The Florentine schiacciata all’olio, known in Italian as focaccia, comes from the Latin focàcia, meaning cooked over the hearth. Composed of water, flour, rising agent and salt, many varieties around Italy exist. The Florentine one uses a godly amount of olive oil and large grain salt, and the best is cooked in a wood burning oven. It should be crispy but not hard, oily but not greasy. Clearly an art that can be perfected, or done badly.

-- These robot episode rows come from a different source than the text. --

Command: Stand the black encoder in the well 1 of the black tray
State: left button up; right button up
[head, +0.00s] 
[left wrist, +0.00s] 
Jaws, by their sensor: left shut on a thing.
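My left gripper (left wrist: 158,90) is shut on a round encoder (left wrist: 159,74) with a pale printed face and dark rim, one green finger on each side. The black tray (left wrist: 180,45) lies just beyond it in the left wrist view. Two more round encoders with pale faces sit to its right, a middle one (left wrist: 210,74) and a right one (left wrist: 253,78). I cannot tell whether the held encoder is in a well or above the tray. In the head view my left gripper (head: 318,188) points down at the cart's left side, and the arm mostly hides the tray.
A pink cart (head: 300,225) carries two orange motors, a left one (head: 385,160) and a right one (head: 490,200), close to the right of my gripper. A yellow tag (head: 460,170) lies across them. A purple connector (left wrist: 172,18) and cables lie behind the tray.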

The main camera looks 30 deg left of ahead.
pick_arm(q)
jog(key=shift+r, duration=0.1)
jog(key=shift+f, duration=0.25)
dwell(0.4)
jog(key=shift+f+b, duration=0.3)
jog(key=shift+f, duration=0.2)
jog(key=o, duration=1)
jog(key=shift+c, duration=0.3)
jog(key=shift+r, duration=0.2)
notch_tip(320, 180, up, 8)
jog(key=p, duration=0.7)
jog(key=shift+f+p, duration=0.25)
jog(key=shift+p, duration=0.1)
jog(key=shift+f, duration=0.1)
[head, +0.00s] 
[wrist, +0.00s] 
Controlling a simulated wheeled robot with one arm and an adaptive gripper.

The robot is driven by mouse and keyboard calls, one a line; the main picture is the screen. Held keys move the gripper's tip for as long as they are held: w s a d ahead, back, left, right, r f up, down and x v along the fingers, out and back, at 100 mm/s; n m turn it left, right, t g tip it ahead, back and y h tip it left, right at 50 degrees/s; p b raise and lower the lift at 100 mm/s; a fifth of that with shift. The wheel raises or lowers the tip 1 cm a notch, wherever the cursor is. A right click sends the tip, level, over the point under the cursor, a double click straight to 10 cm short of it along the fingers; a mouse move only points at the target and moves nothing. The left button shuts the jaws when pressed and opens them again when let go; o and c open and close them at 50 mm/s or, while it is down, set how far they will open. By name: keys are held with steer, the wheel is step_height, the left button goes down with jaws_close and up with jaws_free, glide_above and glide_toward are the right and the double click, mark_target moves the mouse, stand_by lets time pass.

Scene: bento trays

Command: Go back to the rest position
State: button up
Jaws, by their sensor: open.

Note: this salty treat is not to be confused with the carnival cake called Schiacciata alla fiorentina which is a sponge cake, usually filled with cream and topped with icing sugar.
500g fine semolina flour
3 cups plain flour
28g dry yeast
2 cups luke warm water
2 tsp salt
Preheat the oven to 220c.
Mix flours together and make a well in the centre, dissolve the yeast in 1 cup of the water and the salt in the remaining cup. Pour the dissolved yeast in into the well and start mixing with a wooden spoon, incorporating some of the flour from the outside. When you have achieved a thick batter, add in the salted water and continue to mix, incorporating more flour keeping ¼ of flour aside.
Start kneading the dough bringing it together then break the dough up into 16 pieces and knead each piece for about 30 seconds giving it the shape of a ball. Cover the balls with a damp cloth and allow to rise for about 1 hour in a warm place.
When ready, roll out the bread to nothing less than ¼ of an inch thick, again cover and allow to rest for about another hour.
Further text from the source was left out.